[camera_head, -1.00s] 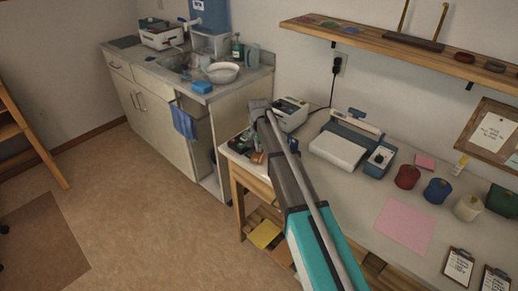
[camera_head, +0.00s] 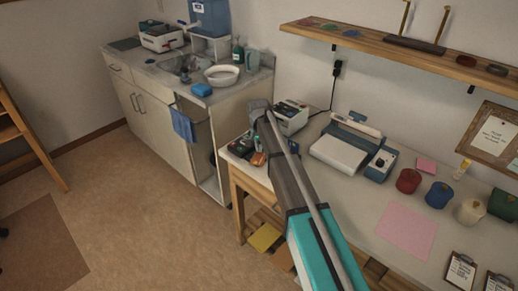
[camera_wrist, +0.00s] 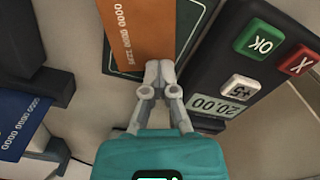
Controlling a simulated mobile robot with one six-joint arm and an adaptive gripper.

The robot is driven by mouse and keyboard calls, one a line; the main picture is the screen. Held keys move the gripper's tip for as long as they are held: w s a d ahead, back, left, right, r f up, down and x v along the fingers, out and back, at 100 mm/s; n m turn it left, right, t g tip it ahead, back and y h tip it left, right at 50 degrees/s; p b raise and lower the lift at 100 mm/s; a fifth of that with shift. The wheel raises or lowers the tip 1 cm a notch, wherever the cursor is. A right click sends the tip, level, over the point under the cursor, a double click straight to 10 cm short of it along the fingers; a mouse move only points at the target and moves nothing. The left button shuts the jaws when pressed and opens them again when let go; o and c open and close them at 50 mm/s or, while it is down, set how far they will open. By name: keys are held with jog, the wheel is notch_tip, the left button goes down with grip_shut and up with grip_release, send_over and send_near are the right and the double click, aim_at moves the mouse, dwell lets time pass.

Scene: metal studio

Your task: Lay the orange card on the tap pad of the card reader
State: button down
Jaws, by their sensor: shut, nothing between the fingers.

▶ Written problem: Quote everything in the listing above exactly; pictures are the only thing to omit.

▶ Exercise result:
[camera_head, -1.00s] 
[camera_head, +0.00s] 
[camera_wrist, +0.00s] 
Controlling a simulated mobile robot with one six-joint arm and an adaptive gripper.

The robot is driven by mouse and keyboard calls, one a line; the main picture is the screen. Held keys move the gripper's tip for as long as they are held: w s a d ahead, back, left, right, r f up, down and x v along the fingers, out and back, at 100 mm/s; n m turn it left, right, t g tip it ahead, back and y h tip it left, right at 50 degrees/s; p b raise and lower the lift at 100 mm/s; a fifth of that with shift. The wheel raises or lowers the tip 1 cm a notch, wherever the cursor is. A right click sends the tip, level, over the point under the cursor, a double click straight to 10 cm short of it along the fingers; a mouse move only points at the target and moves nothing. The left button shuts the jaws when pressed and opens them again when let go; o and c open and close them at 50 mm/s or, while it is down, set how far they will open. By name: keys are held with jog, the wheel is notch_tip, the left button goes down with grip_shut and up with grip_release, send_over and send_near are the right and the double click, aim_at moves the mouse, dwell lets time pass.

Scene: metal studio

Your task: Lay the orange card on the tap pad of the card reader
State: button down
Jaws, by their sensor: shut, nothing between the fingers.

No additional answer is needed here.